_Task statement_.
Count, in the entries below, the lines in which "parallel" occurs. Give the number, nothing more.

● ● ● ● ● ● ●

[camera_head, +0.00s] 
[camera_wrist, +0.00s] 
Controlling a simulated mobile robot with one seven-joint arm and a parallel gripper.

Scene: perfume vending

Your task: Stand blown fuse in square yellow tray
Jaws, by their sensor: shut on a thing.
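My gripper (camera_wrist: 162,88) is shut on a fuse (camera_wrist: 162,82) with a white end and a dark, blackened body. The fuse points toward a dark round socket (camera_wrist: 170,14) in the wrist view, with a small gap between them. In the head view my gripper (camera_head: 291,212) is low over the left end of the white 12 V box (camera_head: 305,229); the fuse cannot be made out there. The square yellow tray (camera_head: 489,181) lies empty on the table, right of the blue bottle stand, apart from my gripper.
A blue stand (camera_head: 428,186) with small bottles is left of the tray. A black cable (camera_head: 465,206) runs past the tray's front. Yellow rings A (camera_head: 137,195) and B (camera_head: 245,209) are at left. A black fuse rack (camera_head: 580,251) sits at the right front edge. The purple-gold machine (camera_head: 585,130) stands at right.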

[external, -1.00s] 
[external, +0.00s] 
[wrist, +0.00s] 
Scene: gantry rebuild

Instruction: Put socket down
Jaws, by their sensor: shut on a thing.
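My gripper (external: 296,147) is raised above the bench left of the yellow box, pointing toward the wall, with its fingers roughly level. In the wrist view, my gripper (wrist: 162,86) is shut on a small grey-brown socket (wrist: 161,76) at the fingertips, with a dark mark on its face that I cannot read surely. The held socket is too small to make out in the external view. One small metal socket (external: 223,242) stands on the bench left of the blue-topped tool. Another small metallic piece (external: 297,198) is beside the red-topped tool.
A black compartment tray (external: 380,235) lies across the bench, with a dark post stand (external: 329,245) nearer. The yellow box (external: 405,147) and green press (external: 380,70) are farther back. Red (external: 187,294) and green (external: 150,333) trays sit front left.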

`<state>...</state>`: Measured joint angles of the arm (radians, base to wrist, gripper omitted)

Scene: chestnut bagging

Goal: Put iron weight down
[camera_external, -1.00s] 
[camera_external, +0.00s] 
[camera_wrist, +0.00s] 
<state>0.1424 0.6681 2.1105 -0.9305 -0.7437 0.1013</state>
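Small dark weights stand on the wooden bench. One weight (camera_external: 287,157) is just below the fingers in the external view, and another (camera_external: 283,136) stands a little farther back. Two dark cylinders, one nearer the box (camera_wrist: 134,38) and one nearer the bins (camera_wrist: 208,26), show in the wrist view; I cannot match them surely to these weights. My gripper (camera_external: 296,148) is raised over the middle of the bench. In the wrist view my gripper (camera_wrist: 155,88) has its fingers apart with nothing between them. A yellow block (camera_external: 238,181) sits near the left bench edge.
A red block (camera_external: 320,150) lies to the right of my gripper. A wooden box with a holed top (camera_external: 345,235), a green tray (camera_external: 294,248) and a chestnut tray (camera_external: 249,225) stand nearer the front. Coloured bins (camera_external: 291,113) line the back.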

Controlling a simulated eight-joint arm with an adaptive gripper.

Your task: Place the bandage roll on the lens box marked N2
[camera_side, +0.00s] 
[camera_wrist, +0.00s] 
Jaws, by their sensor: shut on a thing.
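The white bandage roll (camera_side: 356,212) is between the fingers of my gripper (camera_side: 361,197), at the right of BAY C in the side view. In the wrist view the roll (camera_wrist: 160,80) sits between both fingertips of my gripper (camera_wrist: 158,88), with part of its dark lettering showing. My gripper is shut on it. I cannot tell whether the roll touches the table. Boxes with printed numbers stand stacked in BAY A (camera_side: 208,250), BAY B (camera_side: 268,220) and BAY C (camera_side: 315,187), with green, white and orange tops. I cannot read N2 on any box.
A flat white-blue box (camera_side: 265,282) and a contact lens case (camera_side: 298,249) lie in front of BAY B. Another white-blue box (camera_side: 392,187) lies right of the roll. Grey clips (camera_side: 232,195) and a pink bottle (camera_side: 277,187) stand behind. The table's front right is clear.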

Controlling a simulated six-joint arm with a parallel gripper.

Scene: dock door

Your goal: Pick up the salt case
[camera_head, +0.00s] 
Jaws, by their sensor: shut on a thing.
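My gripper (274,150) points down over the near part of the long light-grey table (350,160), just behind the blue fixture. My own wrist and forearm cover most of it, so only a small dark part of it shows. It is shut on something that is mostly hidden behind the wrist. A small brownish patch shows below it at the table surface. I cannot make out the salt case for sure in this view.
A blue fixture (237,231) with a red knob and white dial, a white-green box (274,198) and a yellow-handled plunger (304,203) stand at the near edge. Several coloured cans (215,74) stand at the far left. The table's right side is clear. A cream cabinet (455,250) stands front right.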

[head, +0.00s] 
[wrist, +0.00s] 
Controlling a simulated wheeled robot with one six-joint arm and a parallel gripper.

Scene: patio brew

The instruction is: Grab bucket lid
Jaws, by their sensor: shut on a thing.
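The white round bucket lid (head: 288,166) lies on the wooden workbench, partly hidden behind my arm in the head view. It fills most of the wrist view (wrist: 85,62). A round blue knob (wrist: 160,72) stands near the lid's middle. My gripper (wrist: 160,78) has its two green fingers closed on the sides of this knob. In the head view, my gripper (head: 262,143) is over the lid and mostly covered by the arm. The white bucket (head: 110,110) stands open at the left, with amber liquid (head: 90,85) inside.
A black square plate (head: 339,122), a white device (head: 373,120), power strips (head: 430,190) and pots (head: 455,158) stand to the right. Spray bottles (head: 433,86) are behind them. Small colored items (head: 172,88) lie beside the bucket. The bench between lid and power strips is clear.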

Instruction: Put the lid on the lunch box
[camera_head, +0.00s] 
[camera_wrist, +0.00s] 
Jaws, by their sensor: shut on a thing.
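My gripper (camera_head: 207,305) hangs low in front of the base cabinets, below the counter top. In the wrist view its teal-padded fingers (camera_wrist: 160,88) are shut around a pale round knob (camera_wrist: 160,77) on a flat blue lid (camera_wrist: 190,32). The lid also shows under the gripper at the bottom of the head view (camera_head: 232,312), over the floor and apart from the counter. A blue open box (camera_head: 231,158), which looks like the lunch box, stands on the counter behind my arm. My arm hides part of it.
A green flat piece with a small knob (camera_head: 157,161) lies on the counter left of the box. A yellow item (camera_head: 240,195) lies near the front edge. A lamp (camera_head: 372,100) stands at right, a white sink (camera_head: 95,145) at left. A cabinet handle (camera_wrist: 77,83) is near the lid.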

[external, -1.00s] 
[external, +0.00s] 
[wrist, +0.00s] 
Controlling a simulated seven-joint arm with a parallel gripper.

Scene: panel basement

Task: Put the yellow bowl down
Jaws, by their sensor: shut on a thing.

● ● ● ● ● ● ●

_Solved problem_.
4